▸ MATERIAL
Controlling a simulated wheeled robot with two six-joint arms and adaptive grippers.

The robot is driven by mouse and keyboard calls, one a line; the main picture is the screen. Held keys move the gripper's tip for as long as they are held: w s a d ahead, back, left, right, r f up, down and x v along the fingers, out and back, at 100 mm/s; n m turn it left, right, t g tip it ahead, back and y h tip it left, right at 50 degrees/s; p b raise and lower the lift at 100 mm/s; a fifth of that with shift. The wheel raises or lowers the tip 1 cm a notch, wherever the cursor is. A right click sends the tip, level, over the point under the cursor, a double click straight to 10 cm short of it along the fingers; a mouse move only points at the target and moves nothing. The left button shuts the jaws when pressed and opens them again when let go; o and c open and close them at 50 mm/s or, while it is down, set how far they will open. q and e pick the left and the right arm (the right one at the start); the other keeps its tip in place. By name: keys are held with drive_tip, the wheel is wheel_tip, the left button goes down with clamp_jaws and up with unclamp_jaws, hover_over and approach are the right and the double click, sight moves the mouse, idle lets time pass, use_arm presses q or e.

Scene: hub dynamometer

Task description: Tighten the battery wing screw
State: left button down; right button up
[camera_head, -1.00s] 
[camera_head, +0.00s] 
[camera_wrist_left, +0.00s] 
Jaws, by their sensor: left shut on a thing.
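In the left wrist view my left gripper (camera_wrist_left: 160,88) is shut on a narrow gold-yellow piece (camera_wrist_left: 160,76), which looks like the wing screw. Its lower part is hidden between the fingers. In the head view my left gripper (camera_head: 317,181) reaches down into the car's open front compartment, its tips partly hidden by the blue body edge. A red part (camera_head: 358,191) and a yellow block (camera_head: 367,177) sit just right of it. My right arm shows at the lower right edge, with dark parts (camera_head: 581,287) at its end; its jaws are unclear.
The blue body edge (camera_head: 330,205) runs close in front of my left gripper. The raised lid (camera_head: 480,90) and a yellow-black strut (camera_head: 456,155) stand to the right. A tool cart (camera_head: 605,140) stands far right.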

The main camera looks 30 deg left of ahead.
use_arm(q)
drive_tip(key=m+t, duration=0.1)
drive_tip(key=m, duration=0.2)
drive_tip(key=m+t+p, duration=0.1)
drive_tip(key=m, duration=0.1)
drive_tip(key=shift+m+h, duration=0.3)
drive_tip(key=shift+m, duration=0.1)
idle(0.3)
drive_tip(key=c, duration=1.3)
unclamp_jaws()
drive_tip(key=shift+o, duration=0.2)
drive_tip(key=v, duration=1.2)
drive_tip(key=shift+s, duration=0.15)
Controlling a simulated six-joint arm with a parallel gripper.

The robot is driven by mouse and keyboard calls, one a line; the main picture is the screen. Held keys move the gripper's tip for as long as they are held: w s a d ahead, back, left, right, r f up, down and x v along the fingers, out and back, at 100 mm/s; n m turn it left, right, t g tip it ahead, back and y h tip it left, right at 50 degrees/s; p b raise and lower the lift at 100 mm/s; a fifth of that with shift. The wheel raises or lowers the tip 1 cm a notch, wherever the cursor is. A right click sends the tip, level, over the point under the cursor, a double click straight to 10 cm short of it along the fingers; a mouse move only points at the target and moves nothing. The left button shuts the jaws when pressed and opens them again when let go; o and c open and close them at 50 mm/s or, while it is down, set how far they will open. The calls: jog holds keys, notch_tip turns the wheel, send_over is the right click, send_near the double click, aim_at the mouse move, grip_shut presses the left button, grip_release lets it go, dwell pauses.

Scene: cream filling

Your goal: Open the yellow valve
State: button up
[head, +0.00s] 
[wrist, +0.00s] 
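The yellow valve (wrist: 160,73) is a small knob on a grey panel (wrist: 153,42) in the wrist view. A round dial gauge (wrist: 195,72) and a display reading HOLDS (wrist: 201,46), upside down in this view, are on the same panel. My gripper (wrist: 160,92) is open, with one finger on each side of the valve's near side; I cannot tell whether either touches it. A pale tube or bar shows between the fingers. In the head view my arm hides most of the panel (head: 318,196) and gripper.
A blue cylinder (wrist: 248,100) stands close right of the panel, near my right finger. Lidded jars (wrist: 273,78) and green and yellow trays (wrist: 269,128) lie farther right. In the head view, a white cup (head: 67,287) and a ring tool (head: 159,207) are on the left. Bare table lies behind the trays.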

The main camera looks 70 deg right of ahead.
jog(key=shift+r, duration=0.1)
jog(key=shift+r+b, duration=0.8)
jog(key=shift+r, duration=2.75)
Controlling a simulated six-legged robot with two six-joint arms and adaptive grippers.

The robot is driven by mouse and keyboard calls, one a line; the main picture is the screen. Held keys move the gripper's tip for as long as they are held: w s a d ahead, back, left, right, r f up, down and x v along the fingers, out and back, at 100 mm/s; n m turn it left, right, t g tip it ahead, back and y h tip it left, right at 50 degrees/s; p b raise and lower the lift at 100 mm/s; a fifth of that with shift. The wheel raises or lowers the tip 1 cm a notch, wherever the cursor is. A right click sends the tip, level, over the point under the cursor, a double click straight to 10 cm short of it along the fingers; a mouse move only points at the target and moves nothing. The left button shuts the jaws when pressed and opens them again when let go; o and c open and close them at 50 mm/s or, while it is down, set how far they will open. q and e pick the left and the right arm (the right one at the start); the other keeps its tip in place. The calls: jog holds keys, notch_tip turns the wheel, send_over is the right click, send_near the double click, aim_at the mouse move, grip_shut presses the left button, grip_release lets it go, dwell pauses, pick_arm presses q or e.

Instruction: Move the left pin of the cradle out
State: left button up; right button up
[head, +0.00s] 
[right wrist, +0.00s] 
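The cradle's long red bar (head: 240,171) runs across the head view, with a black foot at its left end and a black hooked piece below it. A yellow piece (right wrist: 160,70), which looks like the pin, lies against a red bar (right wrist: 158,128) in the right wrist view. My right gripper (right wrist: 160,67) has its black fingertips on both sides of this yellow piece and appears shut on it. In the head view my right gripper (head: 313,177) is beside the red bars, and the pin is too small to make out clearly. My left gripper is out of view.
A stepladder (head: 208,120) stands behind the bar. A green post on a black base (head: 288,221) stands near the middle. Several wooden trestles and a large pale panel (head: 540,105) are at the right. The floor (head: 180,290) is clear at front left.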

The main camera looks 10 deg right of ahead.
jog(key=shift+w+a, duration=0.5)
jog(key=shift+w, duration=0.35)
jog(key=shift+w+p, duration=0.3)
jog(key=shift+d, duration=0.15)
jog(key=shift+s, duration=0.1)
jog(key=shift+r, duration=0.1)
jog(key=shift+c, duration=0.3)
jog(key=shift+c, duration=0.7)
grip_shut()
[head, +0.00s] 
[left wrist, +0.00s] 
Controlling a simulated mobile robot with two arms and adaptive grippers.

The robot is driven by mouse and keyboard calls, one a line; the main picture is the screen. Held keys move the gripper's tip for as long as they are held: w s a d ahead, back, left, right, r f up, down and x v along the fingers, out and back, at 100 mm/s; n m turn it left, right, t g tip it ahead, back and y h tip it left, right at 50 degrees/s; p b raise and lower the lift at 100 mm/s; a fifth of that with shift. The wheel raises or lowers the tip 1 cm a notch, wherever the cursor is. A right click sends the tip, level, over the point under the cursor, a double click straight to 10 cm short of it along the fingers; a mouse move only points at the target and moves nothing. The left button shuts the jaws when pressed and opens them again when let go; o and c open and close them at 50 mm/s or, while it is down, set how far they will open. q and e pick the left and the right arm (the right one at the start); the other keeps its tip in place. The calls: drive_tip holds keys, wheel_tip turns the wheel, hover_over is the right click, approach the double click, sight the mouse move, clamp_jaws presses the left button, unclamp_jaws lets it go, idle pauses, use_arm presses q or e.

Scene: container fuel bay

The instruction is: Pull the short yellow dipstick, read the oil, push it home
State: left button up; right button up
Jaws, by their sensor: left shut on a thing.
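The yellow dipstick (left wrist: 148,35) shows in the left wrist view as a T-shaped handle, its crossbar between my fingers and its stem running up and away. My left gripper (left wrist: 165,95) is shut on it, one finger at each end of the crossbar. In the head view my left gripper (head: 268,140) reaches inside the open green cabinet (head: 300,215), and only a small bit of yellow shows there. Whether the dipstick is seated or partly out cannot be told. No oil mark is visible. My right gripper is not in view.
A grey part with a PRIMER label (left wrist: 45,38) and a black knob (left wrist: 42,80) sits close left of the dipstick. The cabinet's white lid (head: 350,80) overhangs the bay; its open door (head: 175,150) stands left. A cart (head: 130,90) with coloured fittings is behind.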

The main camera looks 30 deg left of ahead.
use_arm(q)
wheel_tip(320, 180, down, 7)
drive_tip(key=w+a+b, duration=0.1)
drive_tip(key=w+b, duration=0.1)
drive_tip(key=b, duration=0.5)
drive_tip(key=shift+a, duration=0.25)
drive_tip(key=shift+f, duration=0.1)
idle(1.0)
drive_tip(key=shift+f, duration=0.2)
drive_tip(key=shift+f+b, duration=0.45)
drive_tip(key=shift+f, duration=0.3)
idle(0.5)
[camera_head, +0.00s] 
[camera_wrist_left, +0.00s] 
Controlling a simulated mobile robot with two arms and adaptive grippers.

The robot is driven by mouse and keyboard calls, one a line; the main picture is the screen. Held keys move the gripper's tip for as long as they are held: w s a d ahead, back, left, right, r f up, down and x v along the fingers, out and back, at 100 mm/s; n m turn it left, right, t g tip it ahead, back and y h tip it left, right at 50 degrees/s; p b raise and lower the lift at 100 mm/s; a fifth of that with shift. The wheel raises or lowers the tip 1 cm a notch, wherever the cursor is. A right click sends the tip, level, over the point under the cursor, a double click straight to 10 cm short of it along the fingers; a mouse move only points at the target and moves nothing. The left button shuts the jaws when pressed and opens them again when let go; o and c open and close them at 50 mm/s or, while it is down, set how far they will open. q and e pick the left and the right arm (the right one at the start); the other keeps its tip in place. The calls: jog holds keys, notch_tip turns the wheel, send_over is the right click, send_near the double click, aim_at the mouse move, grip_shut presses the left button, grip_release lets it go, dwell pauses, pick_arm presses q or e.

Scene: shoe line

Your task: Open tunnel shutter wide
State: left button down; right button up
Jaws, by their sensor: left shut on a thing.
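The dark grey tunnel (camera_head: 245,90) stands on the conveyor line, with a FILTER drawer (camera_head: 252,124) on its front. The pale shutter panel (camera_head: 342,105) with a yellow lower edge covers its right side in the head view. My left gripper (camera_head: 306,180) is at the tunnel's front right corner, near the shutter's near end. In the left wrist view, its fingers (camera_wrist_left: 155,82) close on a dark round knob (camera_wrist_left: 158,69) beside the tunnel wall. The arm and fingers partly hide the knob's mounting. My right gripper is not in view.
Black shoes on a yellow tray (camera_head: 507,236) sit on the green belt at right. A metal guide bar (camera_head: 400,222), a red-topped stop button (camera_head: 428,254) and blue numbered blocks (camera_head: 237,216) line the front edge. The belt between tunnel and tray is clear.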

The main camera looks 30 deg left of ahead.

▸ BRIEF
Pick out, from the lines above, every one that contains the string "Your".

▸ RIGHT ANSWER
Your goal: Open the yellow valve
Your task: Open tunnel shutter wide

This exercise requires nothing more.